You guys are all awesome! Congrats and thanks for the tips.

Amy Henry said...

I have loved doing Nano this year. For some reason the words just kept flowing out of me. I did it last year and won as well but this years experience was far more enjoyable. I think it was in part the fact that I have some idea what I am doing this year.

I have begun to surround myself with people who find value in writing and do not think I am crazy. I do not feel so isolated.

I have also begun to take writing more seriously and have been setting aside time every day to write anything, or read about writing well. I have found that all of this helps.

I am a bit worried that now that I have reached the 50,000 word mark (Yes I am the Goddess Theresa referenced. Thanks by the way) I am scared that I might lose the drive to continue. I will have to start imposing deadlines on myself and force myself to be honest.

Theresa and Alicia have fun on your trip and dont work too hard.


Coolkayaker1 said...

I didn't make my Nano goals for this, my first try. Chris Baty says, No Plot, No Problem.

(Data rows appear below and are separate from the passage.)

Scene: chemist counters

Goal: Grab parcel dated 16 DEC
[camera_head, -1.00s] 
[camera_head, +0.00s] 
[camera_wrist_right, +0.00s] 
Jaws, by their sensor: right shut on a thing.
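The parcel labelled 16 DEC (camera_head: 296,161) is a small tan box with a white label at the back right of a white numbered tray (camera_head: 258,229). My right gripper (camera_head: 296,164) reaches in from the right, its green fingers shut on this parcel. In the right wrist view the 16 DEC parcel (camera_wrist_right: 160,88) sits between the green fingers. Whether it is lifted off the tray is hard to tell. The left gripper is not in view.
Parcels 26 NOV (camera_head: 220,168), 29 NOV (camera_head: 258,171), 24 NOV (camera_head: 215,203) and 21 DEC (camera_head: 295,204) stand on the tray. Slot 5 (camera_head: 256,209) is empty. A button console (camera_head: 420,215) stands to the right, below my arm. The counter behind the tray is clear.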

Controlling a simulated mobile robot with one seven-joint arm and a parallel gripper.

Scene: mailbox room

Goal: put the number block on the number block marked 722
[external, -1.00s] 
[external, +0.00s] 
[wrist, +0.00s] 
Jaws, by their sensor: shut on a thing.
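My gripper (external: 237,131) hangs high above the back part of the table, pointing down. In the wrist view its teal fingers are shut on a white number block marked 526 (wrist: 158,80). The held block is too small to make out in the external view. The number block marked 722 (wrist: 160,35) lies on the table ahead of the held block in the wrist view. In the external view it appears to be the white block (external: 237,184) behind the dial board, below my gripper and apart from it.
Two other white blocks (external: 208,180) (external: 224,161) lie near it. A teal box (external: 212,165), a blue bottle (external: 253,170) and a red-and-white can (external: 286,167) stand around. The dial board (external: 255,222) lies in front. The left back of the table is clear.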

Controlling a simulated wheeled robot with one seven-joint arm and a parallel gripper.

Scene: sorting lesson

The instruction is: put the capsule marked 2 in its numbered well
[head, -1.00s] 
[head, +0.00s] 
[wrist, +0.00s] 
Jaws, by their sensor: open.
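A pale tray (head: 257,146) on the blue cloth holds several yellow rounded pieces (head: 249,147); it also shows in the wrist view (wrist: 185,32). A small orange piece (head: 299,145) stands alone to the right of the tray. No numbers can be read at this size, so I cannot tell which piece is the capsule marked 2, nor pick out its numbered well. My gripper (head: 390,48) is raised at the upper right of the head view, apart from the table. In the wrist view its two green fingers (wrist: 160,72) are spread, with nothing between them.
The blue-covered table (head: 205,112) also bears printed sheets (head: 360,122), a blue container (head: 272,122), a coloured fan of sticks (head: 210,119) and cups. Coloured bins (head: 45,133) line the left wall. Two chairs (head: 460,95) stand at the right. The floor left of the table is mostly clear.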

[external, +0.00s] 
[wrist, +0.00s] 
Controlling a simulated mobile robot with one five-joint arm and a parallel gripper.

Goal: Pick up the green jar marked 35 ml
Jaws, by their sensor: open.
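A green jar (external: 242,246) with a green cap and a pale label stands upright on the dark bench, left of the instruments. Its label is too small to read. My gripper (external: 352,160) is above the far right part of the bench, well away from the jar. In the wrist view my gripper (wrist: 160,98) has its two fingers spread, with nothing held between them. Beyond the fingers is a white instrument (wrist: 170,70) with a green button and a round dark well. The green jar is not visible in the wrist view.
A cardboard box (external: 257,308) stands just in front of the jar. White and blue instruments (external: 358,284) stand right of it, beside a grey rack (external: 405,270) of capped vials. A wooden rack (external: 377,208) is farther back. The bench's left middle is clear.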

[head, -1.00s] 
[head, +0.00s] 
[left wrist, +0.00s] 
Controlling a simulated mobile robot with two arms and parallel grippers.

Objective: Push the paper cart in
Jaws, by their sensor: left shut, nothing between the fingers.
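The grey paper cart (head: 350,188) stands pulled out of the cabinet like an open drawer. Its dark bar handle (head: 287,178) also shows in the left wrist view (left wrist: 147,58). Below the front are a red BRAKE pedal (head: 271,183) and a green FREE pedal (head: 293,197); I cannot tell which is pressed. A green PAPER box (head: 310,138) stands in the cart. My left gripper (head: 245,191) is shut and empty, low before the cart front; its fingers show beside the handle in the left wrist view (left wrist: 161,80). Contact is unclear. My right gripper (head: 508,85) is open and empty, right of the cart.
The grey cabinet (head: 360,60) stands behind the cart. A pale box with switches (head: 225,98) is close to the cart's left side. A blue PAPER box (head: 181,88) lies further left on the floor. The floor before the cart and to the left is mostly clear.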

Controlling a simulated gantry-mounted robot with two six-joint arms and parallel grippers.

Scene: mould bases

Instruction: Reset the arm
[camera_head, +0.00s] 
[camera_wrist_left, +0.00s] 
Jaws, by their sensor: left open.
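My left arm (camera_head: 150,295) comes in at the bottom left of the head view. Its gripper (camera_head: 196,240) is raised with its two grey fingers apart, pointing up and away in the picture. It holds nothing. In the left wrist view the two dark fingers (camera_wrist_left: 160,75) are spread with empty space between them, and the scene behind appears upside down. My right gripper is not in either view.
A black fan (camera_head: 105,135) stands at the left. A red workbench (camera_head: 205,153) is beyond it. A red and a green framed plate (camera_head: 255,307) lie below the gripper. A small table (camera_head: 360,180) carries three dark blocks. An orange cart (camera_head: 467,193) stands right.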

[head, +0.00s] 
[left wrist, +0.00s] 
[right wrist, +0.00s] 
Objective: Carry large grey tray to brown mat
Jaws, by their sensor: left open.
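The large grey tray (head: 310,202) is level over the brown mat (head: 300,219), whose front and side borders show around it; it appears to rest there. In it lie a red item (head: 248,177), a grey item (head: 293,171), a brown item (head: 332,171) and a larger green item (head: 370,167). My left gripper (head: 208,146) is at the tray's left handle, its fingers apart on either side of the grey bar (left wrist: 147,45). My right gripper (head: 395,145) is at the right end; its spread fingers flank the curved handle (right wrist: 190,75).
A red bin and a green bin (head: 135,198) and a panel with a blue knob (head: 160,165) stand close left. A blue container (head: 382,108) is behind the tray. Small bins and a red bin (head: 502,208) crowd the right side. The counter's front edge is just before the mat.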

I say, No Plot, Gigantic Problem.

I look forward to your online Sentences Course Dec 1-14 to get me up and going for my new writing goals in 2011.

carrie said...

I made my nano count last Thursday, and finished the book on Saturday....random characters started appearing toward the end, but I slipped them in, let them play around a bit then promptly forgot about them. Oh, and the location seemed to vary from Italy to Hawaii...=) We'll see what all happens with the rewrite.